As we delve deeper and deeper in what it means to be part of society our fable begins to blur too, the paths on the island are mapped, representing the sinuous flow of life in our veins, one character is reduced to speaking in monkey language from the comic strip Tarzan, time becomes blurred, it is no longer a reality, merely a concept. And of course, having a writer and a translator on the island we have musings on writing as art:

“There’s a man walking on the beach,” she began. “His mind is blank and he has no idea where he’s going. He’s all alone. Suddenly his foot catches against something. He continues on his way, then he feels an urge to go back and see what it was. He retraces his steps. He kicks at the thing, which is almost completely buried in the sand, and it doesn’t move.
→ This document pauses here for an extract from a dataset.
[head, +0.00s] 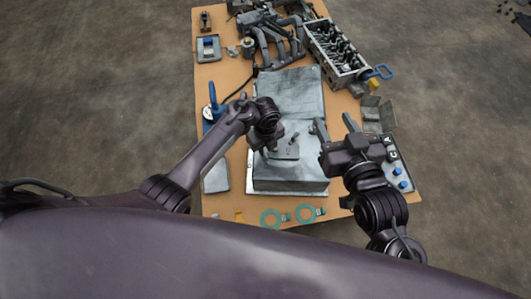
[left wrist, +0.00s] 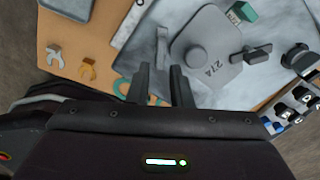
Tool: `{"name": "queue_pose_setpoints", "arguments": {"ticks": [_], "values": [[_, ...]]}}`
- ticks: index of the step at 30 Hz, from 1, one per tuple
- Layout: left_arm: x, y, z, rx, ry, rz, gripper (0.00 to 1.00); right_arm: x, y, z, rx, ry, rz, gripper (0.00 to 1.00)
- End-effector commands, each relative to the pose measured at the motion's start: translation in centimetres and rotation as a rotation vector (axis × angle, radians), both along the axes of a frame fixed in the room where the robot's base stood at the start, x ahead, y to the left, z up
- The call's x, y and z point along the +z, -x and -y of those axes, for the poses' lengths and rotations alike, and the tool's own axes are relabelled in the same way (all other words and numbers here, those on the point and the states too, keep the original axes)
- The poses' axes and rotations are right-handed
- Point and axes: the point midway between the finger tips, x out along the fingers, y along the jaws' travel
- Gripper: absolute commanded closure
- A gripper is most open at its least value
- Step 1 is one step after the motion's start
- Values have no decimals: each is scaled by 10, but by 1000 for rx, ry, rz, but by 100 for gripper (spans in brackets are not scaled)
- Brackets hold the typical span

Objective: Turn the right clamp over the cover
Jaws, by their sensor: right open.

It doesn’t seem to be a rock or a piece of wood. He gets down on his knees and tries to lift it, but he can’t get a grip on it. SO he puts his nose up to it: it smells strange, an animal smell, it smells of leather….Intrigued now, he sweeps away the sand and stones with his hands and discovers that the object resembles a suitcase laid down flat, with one corner sticking up in the air. He removes some more sand. He uncovers a handle, hinges, straps, another handle, and now he’s getting excited because it’s not a suitcase after all, it’s a real chest, lying on its side, a leather chest with a domed lid and it seems very old because it’s half-rotted by the water. He picks up a pointed rock so he can dig faster. He’s hurrying because the tide is rising, he’s working nervously now and images are starting to glow in his mind: gold coins, diamond rings, old dirks and daggers, diadems, necklaces set with precious stones, old pirate maps, the images are all jumbled up together and he digs more and more feverishly, sometimes with the pointed rock, sometimes with his hands. At last the treasure chest is freed. He grasps one handle and, pulling with all his might, he manages to move it, then to pull it out of the hole; he sets it upright on the beach and drags it over to the trees so it will be safe from the tide. It’s a very old chest: the leather has been eaten away by the water, all the hinges are covered with rust; there’s no padlock, just an old lock that’s all rusty too. So then he starts to look for something to help him force the lock. He looks for an iron rod or a boat nail, anything, perhaps a nail like the ones they use for fastening down railway ties, but all he can find is a fence picket with a piece of wire attached to it. He slips the wire under the clasp and, using the picket as a lever, he taps it. The lock gives way. Kneeling on the ground, he anxiously raises the lid; heart pounding, he looks inside: all he can see at the bottom of the chest is some mildewed cloth, old women’s clothes. Nothing else. And that’s the story about writing.”

Poulin’s world is one I enjoyed very much, a simple place, with simple language but so many hidden meanings, a meandering journey through existence, the meaning and joy of solitude, the insanity of society and the joy of writing. More works by Poulin will be reviewed over the coming weeks.